◆ **What to do**:
Write out every line below that includes the word "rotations".

◆ **Information shown**:
++++++

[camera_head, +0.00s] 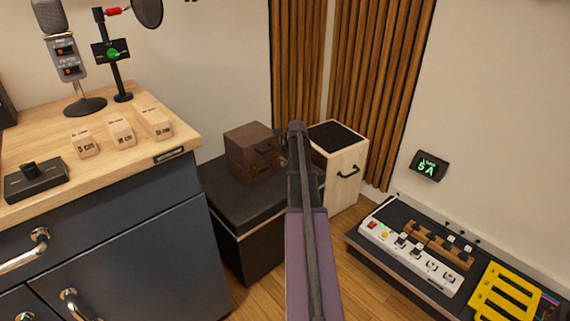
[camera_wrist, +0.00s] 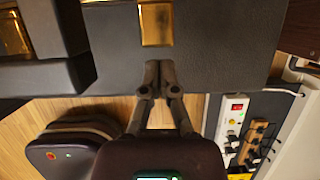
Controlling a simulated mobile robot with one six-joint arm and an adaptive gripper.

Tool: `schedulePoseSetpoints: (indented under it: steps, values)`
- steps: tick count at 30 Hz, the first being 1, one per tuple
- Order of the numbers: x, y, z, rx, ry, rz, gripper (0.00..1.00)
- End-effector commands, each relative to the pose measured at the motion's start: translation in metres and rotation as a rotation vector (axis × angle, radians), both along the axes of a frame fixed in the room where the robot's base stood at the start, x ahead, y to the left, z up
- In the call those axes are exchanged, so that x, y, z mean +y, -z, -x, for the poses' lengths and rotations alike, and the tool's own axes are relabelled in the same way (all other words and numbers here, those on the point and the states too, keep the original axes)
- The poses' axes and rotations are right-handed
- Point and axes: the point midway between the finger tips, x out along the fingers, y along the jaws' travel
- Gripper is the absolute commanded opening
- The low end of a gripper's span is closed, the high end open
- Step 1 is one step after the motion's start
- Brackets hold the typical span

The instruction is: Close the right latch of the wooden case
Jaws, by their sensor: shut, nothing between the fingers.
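The wooden case (camera_head: 249,151) is a brown box with a black handle on its front, standing on a black cabinet in the head view. Some brass shows low on its front, but my arm hides the right end. A brass plate (camera_wrist: 156,25) lies just beyond the tips, and another brass piece (camera_wrist: 13,34) is at the far left. Whether the right latch is open or shut I cannot tell.
The black cabinet (camera_head: 236,245) bears the case. A pale wooden box with a black top (camera_head: 343,173) stands just right of my arm. A desk (camera_head: 104,195) with a microphone (camera_head: 52,28) is at the left. A power strip (camera_head: 408,254) lies on a low unit at the right.

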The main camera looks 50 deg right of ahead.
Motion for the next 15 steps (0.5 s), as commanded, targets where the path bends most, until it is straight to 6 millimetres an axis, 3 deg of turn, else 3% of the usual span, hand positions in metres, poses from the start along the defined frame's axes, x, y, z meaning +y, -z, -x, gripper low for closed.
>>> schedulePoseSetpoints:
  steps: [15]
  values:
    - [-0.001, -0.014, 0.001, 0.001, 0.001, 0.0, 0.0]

++++++

◆ **Response to the task**:
- In the call those axes are exchanged, so that x, y, z mean +y, -z, -x, for the poses' lengths and rotations alike, and the tool's own axes are relabelled in the same way (all other words and numbers here, those on the point and the states too, keep the original axes)
- The poses' axes and rotations are right-handed

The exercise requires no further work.